А что же грозный муж? Только эксплуатировал и карал? — Да нет. Он плохо ли, хорошо ли, но все же возглавлял семью: защищал от врагов (постоянное укрепление обороноспособности страны), расширял жилплощадь (покорение новых земель). Потом, при социализме начал бесплатно лечить, давал возможность отдохнуть от работы в старости, опекал и учил детей (короче, у людей появилось множество социальных гарантий). И что, может быть, самое важное, у жены была уверенность в том, что ее муж — и соответственно, она сама — непобедим. Брак с ним давал ей высокий социальный статус.

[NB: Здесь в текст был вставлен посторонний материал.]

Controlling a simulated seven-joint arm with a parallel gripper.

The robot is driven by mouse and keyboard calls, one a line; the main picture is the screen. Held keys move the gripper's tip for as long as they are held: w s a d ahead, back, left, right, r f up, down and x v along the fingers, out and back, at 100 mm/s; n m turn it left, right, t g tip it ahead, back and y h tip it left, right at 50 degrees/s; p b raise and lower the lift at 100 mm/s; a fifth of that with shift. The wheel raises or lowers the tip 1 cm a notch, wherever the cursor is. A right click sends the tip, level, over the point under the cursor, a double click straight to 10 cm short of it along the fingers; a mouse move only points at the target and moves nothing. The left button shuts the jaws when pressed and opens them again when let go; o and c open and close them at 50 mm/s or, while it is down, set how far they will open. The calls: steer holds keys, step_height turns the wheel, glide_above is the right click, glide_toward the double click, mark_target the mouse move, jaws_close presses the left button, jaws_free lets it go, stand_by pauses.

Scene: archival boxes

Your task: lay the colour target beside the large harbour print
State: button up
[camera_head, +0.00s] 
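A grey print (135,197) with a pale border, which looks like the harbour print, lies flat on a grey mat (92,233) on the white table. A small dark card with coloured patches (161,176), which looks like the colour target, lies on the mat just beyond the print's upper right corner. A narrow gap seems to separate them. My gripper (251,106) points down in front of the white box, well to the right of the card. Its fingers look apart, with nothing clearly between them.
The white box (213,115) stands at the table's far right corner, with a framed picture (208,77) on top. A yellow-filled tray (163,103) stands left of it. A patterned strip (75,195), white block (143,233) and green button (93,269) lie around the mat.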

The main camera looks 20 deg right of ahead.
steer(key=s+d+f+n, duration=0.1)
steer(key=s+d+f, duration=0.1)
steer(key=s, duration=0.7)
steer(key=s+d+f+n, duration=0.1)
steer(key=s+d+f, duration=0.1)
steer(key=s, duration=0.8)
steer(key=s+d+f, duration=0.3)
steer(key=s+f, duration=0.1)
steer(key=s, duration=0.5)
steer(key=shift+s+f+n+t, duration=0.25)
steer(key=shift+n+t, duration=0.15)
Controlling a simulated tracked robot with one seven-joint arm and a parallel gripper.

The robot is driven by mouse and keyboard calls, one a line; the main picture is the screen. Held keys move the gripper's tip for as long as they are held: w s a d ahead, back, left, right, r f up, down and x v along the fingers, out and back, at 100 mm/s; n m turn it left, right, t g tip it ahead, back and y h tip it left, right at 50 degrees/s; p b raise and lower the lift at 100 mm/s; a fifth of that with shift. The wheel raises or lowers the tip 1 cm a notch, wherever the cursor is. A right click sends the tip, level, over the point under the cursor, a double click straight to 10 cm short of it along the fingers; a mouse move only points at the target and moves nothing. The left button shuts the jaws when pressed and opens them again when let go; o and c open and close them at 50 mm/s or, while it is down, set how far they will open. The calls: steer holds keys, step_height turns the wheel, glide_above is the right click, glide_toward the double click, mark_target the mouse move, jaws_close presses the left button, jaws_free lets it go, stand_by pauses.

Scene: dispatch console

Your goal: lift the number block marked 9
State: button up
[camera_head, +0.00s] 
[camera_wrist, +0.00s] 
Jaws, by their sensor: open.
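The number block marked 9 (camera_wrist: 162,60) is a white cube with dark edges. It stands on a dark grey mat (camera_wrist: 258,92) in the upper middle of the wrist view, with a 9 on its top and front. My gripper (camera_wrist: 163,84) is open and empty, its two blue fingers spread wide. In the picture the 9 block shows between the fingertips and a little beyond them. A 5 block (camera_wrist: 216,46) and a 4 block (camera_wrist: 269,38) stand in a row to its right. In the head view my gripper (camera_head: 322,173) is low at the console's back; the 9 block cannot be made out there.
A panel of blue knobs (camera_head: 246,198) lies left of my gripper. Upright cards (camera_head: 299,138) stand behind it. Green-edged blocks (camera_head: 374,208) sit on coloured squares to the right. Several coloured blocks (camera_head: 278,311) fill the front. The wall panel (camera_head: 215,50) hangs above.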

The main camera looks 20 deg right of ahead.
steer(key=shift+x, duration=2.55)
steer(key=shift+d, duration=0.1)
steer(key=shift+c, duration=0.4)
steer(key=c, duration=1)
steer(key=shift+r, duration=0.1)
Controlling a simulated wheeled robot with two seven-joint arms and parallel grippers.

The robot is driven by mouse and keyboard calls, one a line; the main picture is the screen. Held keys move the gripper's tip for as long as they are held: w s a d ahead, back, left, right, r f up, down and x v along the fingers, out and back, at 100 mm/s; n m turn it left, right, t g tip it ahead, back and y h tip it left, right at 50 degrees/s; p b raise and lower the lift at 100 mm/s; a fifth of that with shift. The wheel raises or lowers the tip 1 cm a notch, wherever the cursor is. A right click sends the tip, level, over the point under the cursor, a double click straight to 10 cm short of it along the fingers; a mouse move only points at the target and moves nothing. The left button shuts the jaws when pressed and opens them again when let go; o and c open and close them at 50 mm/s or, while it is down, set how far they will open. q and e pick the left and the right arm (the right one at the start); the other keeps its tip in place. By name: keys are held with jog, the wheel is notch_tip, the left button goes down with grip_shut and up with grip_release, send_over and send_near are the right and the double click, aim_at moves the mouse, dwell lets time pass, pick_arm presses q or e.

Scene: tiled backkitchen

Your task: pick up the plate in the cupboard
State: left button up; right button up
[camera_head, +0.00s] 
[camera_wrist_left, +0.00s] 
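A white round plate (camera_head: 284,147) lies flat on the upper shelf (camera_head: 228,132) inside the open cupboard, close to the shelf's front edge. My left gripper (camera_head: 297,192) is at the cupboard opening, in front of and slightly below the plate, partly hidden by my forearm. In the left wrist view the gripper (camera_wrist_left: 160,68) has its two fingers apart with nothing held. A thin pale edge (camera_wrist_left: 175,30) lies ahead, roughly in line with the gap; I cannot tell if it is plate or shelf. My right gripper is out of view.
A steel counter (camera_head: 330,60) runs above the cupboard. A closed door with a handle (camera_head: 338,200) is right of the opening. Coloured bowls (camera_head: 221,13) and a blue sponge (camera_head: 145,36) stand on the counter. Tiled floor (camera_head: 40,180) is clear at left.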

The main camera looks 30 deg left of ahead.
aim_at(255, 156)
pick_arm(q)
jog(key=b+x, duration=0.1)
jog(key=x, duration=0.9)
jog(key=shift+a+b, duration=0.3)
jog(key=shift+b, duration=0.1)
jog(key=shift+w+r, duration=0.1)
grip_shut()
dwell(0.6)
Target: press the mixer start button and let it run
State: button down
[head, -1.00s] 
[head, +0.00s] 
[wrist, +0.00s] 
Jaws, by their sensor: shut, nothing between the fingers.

В семье могло происходить всякое, но зато было ощущение прочного, нерушимого дома. И это многое окупало.
Но вот пришла перестройка. И тут вдруг муж сам заговорил о том, что домострою конец. Была раба, а теперь будешь свободная, мыслящая женщина! И отношения у нас будут равные и уважительные. Я тебе все возможности предоставлю для самореализации, только захоти. И благосостояние нашей семьи от этого только приумножится.
Жена сначала не поверила. А потом глядит — вроде правда. Раньше слова поперек не скажешь, а теперь ничего. Даже наоборот, призывает к какой–то гласности. И под замком не держит. Да и вообще, повеселее стало, поразнообразней.
И в душе благодарной жены шевельнулось что–то, похожее на любовь. Ей даже показалось, что она только сейчас и жить начинает по–людски.